▶ _STATED EXERCISE_:
Copy the data below exactly, omitting any picture it contains.
* start SUPPLIED MATERIAL *
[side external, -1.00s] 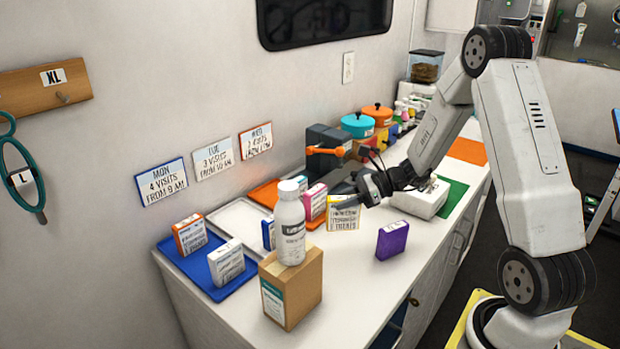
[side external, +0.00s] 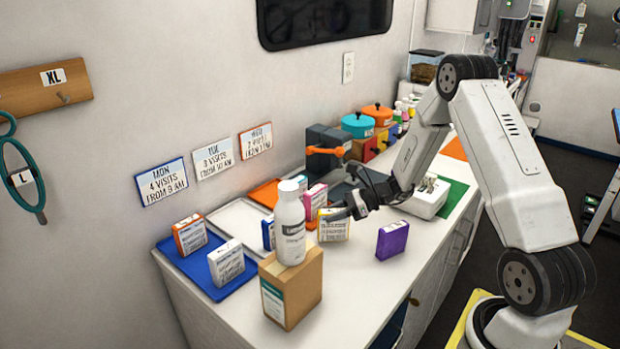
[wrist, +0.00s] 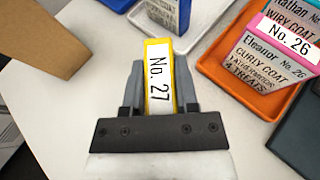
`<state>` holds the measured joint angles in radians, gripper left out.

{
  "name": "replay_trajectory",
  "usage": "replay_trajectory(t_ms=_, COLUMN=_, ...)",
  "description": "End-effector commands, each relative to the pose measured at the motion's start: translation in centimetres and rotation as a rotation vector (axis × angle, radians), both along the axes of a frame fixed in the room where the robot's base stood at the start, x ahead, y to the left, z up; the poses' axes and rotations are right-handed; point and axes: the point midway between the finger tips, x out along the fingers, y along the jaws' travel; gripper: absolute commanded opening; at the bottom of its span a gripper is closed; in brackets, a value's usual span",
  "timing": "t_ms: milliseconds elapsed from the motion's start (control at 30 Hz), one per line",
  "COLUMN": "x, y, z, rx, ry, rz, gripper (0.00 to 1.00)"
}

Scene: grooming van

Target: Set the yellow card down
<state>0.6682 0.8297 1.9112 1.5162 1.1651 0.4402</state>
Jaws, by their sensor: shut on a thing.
* end SUPPLIED MATERIAL *
▶ _RESULT OF THE TASK_:
[side external, -1.00s] 
[side external, +0.00s] 
[wrist, +0.00s] 
`<state>` holds the measured joint angles in radians, gripper left out.

{
  "name": "replay_trajectory",
  "usage": "replay_trajectory(t_ms=_, COLUMN=_, ...)",
  "description": "End-effector commands, each relative to the pose measured at the motion's start: translation in centimetres and rotation as a rotation vector (axis × angle, radians), both along the axes of a frame fixed in the room where the robot's base stood at the start, x ahead, y to the left, z up; the poses' axes and rotations are right-handed; point and axes: the point midway between the finger tips, x out along the fingers, y along the jaws' travel; gripper: absolute commanded opening; at the bottom of its span a gripper is closed; in brackets, a value's usual span",
  "timing": "t_ms: milliseconds elapsed from the motion's start (control at 30 Hz), one per line",
  "COLUMN": "x, y, z, rx, ry, rz, gripper (0.00 to 1.00)"
}

Scene: grooming van

Target: Set the yellow card down
<state>0.6682 0.8297 1.9112 1.5162 1.1651 0.4402</state>
Jaws, by their sensor: shut on a thing.

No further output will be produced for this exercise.